____ Material for this task

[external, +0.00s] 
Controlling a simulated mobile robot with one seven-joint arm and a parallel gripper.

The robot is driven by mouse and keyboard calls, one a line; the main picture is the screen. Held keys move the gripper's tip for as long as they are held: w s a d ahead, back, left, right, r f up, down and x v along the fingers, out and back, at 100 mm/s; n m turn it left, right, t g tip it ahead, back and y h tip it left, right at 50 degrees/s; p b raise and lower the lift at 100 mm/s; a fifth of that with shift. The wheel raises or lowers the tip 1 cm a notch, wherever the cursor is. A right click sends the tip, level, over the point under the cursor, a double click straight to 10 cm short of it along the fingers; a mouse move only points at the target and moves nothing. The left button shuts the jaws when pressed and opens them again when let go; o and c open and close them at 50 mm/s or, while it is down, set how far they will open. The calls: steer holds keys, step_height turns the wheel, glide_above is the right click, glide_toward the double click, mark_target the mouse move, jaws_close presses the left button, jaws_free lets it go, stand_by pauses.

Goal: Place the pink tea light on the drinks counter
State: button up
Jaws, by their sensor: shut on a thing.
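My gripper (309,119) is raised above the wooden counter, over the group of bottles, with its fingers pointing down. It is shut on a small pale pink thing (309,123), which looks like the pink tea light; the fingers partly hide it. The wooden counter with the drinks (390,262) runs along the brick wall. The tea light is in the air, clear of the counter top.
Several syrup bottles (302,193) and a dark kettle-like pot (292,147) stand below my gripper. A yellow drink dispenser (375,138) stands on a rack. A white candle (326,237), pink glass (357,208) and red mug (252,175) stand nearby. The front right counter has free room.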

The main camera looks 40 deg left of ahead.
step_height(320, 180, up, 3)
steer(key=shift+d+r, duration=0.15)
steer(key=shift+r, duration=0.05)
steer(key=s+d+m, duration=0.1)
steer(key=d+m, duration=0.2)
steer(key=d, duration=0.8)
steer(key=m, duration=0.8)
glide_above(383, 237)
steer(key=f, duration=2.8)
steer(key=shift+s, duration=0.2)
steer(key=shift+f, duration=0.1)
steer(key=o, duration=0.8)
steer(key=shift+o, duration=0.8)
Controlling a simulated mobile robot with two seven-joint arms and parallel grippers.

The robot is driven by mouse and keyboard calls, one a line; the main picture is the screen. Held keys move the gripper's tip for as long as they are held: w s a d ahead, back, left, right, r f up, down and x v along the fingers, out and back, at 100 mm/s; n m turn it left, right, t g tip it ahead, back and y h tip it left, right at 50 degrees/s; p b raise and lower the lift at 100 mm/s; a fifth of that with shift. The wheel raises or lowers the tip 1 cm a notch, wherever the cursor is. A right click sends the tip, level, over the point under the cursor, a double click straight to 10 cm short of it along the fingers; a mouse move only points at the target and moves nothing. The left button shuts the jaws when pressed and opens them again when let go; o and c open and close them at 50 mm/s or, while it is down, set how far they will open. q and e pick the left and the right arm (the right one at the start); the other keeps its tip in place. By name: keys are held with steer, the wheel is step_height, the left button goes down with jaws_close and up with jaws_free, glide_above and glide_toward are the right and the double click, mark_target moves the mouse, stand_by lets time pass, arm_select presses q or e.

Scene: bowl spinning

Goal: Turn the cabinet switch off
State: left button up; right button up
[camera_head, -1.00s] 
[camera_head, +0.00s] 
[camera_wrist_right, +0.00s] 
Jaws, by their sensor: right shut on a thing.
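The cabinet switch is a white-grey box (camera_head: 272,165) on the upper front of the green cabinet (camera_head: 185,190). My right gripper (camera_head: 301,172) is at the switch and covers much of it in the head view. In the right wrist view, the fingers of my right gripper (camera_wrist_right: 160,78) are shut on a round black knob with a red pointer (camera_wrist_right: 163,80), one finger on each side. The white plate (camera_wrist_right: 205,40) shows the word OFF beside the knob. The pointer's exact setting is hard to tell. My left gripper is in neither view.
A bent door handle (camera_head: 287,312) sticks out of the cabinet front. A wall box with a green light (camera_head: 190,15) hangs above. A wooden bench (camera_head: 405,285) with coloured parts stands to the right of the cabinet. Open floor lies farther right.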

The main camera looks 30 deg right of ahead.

________

--- Required task ---
Output nothing but the number of lines in the data containing the string "Goal".

--- Answer to the exercise ---
2